SEATTLE (AP) -- Port Angeles is gaga over the Kalakala.
The town's movers and shakers figure Seattle has had its chance to restore the Depression-era icon after rescuing it from a Kodiak beach two years ago. They are floating serious talk about acquiring the ferryboat as an arts and entertainment center for their northern Olympic Peninsula town.
It all has Kalakala Foundation President Peter Bevis' head spinning. ''I think it's a viable option,'' said Bevis, who has spent much time lately carrying a camera and tape measure to shop for mooring sites around Puget Sound.
The Port Angeles movement took on a life last month when Seattle building inspectors found that the historic, art-deco vessel was projecting 50 feet too far into navigation lanes from the North Lake Union site it has occupied for 18 months. The Kalakala Foundation was told to move the boat or face $75-a-day fines.
If the venerable old boat was going to be homeless in Seattle, that gave Port Angeles a chance. These are, after all, many of the same civic leaders who thought of staging a mock hijacking when the vessel passed by Port Angeles on its 1,700-mile tow from Alaska to Seattle two years ago.
Port Angeles civic leaders invited Kalakala Foundation officials Monica Mulligan and Sharon Carlson for a chat Oct. 13. The two expected an offer for temporary moorage from a handful of people. Instead, they found a standing-room-only crowd with a serious idea about making the boat the flagship of inner harbor development.

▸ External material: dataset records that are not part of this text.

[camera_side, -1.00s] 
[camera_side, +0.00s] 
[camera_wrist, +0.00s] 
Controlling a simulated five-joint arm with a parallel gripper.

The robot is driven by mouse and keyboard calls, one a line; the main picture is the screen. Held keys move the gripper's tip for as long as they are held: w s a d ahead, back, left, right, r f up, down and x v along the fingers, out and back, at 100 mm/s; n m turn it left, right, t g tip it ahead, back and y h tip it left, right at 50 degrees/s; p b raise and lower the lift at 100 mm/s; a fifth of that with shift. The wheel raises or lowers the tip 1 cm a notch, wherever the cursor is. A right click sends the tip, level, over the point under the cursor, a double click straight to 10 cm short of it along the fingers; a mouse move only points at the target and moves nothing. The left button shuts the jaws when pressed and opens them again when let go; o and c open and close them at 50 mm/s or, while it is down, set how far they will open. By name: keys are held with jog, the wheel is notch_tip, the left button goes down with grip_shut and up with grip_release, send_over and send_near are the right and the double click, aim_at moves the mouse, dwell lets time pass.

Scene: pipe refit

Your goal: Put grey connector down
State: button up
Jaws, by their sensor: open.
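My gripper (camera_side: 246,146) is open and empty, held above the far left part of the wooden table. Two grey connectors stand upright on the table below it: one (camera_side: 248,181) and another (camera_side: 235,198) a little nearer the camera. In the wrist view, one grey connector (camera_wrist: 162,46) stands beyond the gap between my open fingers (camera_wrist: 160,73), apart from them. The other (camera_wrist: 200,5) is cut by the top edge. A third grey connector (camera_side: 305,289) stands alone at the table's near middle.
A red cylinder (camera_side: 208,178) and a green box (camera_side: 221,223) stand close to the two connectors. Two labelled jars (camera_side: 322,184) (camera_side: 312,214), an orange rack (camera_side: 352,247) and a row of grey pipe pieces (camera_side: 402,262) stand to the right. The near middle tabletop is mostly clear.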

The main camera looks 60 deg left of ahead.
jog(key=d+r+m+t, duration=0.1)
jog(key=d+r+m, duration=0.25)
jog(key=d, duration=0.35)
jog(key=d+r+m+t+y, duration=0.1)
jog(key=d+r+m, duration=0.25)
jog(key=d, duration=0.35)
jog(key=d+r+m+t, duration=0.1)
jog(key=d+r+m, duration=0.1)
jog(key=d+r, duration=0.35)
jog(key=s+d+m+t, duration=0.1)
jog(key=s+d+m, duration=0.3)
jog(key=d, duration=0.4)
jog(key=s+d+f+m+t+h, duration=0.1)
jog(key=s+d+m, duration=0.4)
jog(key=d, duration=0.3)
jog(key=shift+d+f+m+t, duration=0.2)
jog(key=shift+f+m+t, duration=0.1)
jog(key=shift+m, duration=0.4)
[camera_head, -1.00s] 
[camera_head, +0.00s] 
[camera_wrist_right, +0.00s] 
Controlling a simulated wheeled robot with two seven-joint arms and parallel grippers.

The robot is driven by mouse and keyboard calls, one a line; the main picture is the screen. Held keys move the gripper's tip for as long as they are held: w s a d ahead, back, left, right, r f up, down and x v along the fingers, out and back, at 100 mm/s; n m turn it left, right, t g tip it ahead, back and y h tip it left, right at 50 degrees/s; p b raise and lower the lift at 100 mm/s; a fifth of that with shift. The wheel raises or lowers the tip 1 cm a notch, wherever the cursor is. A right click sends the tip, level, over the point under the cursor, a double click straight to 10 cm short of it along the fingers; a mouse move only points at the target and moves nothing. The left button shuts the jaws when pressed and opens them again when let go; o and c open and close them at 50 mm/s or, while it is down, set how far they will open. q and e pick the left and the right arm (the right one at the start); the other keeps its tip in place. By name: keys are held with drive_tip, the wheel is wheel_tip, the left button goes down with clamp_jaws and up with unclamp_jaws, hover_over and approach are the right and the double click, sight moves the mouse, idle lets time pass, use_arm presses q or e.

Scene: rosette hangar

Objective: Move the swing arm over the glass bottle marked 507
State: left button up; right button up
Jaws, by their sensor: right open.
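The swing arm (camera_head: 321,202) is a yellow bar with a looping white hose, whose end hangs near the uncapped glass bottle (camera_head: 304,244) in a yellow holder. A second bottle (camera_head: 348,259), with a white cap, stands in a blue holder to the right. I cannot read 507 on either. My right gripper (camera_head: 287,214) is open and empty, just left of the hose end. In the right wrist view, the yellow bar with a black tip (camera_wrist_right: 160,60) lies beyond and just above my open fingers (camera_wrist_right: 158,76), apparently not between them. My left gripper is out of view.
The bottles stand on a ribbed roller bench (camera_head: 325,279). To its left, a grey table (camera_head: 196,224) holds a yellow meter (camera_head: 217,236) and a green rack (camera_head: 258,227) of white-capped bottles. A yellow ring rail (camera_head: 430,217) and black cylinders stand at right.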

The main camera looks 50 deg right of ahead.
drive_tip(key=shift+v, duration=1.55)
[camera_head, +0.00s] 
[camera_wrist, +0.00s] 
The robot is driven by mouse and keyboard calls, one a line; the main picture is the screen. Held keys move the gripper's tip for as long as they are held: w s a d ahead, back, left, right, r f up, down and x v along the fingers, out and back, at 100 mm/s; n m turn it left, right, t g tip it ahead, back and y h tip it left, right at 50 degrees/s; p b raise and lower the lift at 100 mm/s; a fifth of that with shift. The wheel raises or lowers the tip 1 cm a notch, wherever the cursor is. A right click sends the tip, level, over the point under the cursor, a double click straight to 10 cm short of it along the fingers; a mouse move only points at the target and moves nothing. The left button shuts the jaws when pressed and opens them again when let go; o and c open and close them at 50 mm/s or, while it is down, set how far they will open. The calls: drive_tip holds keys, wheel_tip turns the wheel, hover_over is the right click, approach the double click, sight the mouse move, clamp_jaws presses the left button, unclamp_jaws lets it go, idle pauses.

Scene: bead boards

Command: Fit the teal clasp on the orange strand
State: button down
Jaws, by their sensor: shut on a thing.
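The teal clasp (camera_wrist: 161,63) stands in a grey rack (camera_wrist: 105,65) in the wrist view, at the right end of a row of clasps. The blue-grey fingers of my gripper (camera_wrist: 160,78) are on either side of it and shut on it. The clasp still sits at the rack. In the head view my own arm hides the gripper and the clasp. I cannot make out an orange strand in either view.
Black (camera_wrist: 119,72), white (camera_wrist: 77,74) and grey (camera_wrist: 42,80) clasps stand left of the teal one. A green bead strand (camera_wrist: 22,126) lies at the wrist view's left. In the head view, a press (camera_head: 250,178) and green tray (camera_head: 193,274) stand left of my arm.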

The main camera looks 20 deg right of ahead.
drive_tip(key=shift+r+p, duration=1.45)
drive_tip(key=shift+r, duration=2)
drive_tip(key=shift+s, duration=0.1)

''The talk has been to bring the Kalakala here and set it down either on land or on the water off of some vacant land on our harbor,'' said Louann Yager, acting executive director of the Port Angeles Chamber of Commerce. ''It would be used as a fine arts center and an entertainment and convention center after it has been renovated.''
Everything is still in the pipe-dream stage. ''But everyone came away very enthused with the idea of putting together some firm, basic ideas,'' she said.

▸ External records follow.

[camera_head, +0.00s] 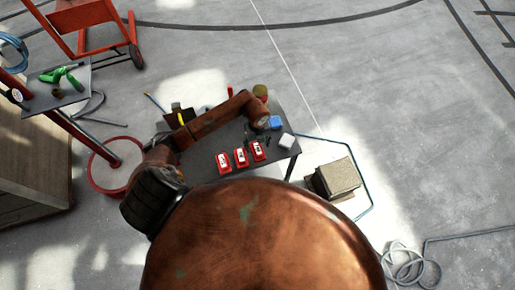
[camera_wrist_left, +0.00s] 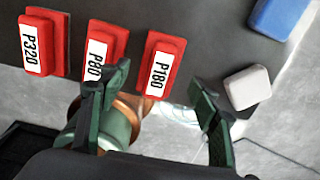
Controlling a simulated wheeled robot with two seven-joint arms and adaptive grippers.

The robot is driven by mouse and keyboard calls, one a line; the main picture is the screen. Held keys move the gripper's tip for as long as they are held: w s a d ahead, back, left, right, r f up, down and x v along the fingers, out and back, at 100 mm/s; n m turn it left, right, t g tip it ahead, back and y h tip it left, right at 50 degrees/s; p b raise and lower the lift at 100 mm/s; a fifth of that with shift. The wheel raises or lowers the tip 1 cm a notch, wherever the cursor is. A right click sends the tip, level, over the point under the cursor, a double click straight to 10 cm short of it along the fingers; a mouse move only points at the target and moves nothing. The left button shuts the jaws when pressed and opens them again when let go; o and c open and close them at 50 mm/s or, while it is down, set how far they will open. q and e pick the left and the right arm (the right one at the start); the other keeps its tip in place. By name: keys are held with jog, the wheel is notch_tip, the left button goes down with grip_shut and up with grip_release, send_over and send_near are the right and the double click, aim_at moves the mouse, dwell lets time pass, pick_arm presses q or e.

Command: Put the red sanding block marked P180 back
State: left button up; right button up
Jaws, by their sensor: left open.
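The red sanding block marked P180 (camera_wrist_left: 166,62) lies on the dark table (camera_wrist_left: 205,30), its white label facing up. It is the rightmost of three red blocks, beside P80 (camera_wrist_left: 101,42) and P320 (camera_wrist_left: 43,42). In the head view P180 (camera_head: 258,150) is at the right end of the row. My left gripper (camera_wrist_left: 159,79) is open, its two green fingers apart. In the wrist view the left finger overlaps P80, and the right finger is right of P180. Neither is seen to hold anything. My right gripper is not in view.
A white block (camera_head: 286,141) and a blue block (camera_head: 274,122) lie on the table's right side. A boxy stand (camera_head: 335,178) is on the floor to the right. A red ring base (camera_head: 96,180) stands at left. Hose coils (camera_head: 408,265) lie lower right.

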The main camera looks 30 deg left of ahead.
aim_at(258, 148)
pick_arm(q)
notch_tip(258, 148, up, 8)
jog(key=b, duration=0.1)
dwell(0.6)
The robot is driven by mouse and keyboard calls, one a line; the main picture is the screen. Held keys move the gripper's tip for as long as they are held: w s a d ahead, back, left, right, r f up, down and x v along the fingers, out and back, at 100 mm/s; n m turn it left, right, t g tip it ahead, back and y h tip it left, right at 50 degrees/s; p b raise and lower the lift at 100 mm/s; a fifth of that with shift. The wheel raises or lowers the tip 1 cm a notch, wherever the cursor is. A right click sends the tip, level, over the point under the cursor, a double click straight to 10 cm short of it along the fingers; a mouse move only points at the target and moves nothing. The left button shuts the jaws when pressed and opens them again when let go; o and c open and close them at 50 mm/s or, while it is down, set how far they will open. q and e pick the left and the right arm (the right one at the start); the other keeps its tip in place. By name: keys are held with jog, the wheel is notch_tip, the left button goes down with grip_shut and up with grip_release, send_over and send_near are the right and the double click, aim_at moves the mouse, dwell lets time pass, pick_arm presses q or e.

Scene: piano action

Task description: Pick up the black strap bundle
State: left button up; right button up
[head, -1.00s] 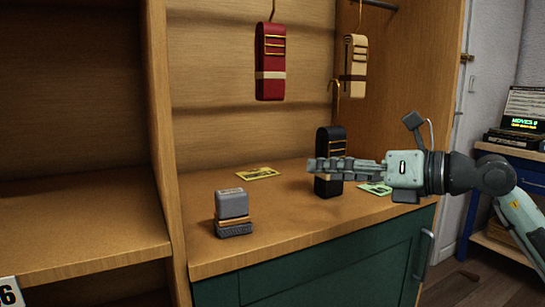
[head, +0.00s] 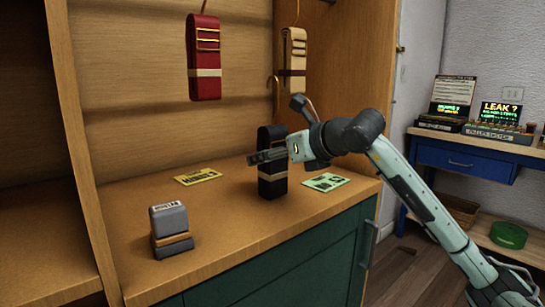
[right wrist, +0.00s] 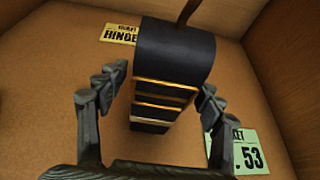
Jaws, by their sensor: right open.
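In the right wrist view the bundle (right wrist: 172,55) lies between my right gripper's fingers. My right gripper (head: 262,156) reaches in from the right at the bundle's upper part and hides some of it. Its fingers (right wrist: 163,82) are open, one on each side of the bundle, with a gap visible at the left finger. Contact on the right side is unclear. My left gripper is not in view.
A red strap bundle (head: 204,55) and a cream one (head: 294,52) hang above. A yellow ticket (head: 198,177) and a green ticket (head: 326,182) lie on the shelf either side. A grey block-like bundle (head: 170,225) stands front left. Shelf between is clear.

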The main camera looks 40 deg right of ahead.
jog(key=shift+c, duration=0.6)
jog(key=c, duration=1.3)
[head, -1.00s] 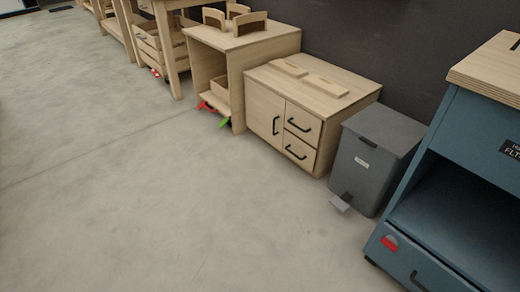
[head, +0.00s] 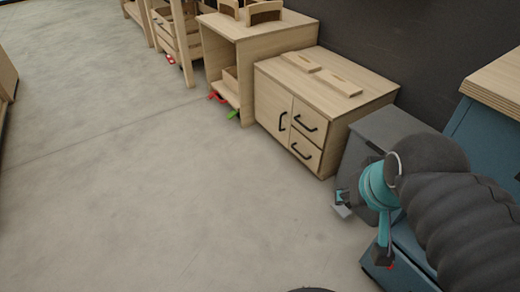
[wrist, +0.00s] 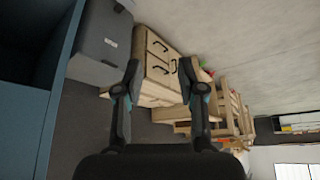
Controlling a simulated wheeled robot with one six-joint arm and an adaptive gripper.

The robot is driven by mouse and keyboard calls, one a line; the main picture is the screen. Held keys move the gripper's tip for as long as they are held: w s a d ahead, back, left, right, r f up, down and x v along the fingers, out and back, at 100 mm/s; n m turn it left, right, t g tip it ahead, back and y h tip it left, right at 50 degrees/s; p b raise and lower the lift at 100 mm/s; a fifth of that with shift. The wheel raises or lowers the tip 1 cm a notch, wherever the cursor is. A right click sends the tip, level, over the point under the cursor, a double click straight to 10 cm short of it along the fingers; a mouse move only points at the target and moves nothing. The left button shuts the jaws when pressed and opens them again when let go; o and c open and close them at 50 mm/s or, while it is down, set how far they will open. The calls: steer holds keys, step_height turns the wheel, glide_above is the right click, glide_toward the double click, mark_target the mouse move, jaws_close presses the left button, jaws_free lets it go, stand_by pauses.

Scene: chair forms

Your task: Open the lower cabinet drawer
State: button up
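The low wooden cabinet (head: 340,118) stands against the dark wall. It has a door on the left and two drawers stacked on the right, each with a black handle. The lower drawer (head: 312,146) is closed, with its black handle (head: 300,152) in plain view. In the wrist view the cabinet shows turned, and the lower drawer (wrist: 152,42) lies in the background between my fingers. My gripper (wrist: 158,70) is open and empty, apart from the cabinet. In the head view my arm is at the lower right, in front of the bin, and its grip is hard to make out.
The grey pedal bin (head: 382,128) stands right of the cabinet, partly hidden by my arm. A blue unit with a wooden top (head: 498,84) is farther right. An open wooden shelf (head: 262,42) stands left of the cabinet. The floor (head: 170,190) in front is clear.

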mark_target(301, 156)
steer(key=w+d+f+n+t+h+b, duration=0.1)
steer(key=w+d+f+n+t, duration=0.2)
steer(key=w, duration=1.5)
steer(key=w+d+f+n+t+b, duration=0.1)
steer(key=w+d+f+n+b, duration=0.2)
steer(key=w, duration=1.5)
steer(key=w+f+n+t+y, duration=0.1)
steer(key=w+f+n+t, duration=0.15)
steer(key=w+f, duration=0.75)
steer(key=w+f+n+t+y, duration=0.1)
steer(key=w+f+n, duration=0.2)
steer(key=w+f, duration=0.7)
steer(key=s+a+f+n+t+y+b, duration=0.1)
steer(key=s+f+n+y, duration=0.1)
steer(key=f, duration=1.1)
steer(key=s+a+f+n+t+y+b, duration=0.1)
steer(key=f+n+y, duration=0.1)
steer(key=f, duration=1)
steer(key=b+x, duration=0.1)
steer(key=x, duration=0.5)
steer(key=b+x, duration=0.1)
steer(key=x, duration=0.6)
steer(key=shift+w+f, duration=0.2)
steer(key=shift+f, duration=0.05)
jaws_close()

A lot hinges on a planned fact-finding bus tour to Seattle so those interested can lay eyes on the boat. How people react afterward could determine how committed they will be, Port Angeles civic leaders say.

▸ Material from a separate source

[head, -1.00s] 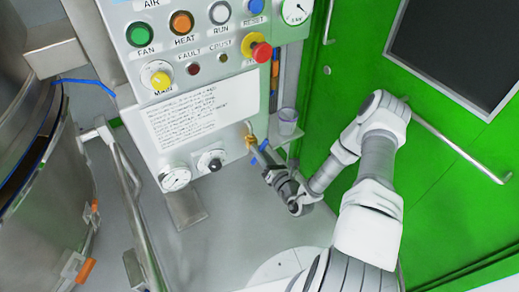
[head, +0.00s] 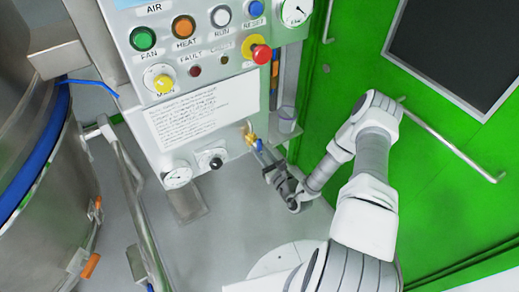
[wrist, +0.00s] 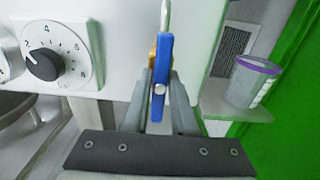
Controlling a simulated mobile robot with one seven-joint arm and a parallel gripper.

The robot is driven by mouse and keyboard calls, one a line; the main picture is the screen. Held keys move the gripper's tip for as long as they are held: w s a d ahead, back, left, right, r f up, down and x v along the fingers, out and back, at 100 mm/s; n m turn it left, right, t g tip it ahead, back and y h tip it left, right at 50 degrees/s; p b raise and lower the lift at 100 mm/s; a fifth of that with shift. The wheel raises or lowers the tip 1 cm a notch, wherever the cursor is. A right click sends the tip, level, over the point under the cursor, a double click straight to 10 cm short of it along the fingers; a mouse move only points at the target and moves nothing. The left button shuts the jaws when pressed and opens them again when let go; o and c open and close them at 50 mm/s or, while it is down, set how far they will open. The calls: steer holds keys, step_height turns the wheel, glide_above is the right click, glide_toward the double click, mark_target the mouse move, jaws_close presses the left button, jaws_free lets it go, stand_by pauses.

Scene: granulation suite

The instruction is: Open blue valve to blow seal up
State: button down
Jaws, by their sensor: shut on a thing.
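The blue valve handle (head: 259,145) sits on a brass valve body (head: 248,132) at the lower right edge of the control panel. My gripper (head: 266,168) is at the handle from below. In the wrist view the blue handle (wrist: 164,70) stands upright between my two fingers (wrist: 160,92), which are shut on it. The brass body is mostly hidden behind it there. A thick blue seal band (head: 38,165) shows around the steel vessel (head: 50,215) at the left.
The control panel (head: 205,160) carries buttons, a gauge (head: 177,174) and a black knob (head: 210,159). A clear cup (head: 287,120) stands on a small shelf right of the valve. A green door with a bar handle (head: 450,140) is at the right. A steel rail (head: 135,190) stands left.

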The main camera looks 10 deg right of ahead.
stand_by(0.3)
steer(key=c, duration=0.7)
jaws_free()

''At this point, this is not a city of Port Angeles project, but we are very receptive to the huge reception that the business community is extending,'' said Tim Smith, the city's director of economic development.
''Port Angeles has pulled off some amazing things,'' Smith said of the
community's determination to diversify itself after its timber-based economy declined.
''There is a spirit here that. . . can get into the hearts and minds of the people of Port Angeles. And they just become determined and don't let go.''
Bevis said he and Mulligan were so stunned by the Port Angeles reception that they had to step back and let it settle in.
''Afterwards, we talked and thought that if Port Angeles accepts the
responsibility of caring for the Kalakala, that is what we are looking for,'' he said.
Bevis acknowledged that his long-range vision for the boat, that it travel again, doesn't mesh with a proposal to permanently moor it.
''For the health of a boat, it's far better to work it. I would want it to travel again under its own power,'' he said.
But that isn't necessarily practical, he said. ''It's a vision; it's not my priority. I will do the next best thing if that's as far as we can get,'' he said.
The foundation already has met the first priority, preventing the boat from being scrapped in Alaska, then returning it to Seattle in November 1998.
The boat is undergoing preservation and restoration work as volunteers sandblast rust, work on the engines, find and archive old records and mold brass fittings from scratch.
But the priority remains finding $700,000 to get the vessel into dry dock, where the all-important hull can be inspected and repaired.
To be sure, the Kalakala has lots of supportive fans in Seattle, where hundreds of volunteers and donors, many with memories of its glamorous heyday, have signed on to help. The Seattle City Council even came through with a $285,000 federal grant.
But the effort is treading water as funds go to pay $5,500 a month for moorage and insurance expenses alone, reaching nearly $10,000 a month for office space, an employee and equipment.
The boat was considered to be on the cutting edge of design and technology when it debuted in 1935. People congregated in its Horseshoe Bar and danced to the music of the onboard Flying Bird Orchestra.
From 1935 until 1969, the Kalakala was a Seattle superstar, the subject of postcards and named the 1962 World's Fair's second-most popular attraction after the Space Needle.
After it was sold in 1969, it was gutted and grounded in Kodiak, became home to a seafood processor.
Bevis, a Fremont sculptor, spotted it on a fishing trip in 1988 and began his quest to save it.
After its 30-year absence, the boat returned to a changed town, one with a taller skyline and more attractions, which have diluted memories, Bevis said.
''Aesthetically, it would be lost in Seattle's waterfront,'' he said. ''In Port Angeles, it would be on center stage.''
The Kalakala was, for a number of years in the 1940s and 1950s, Port
Angeles' boat, reassigned from Seattle to carry cars to Victoria, B.C.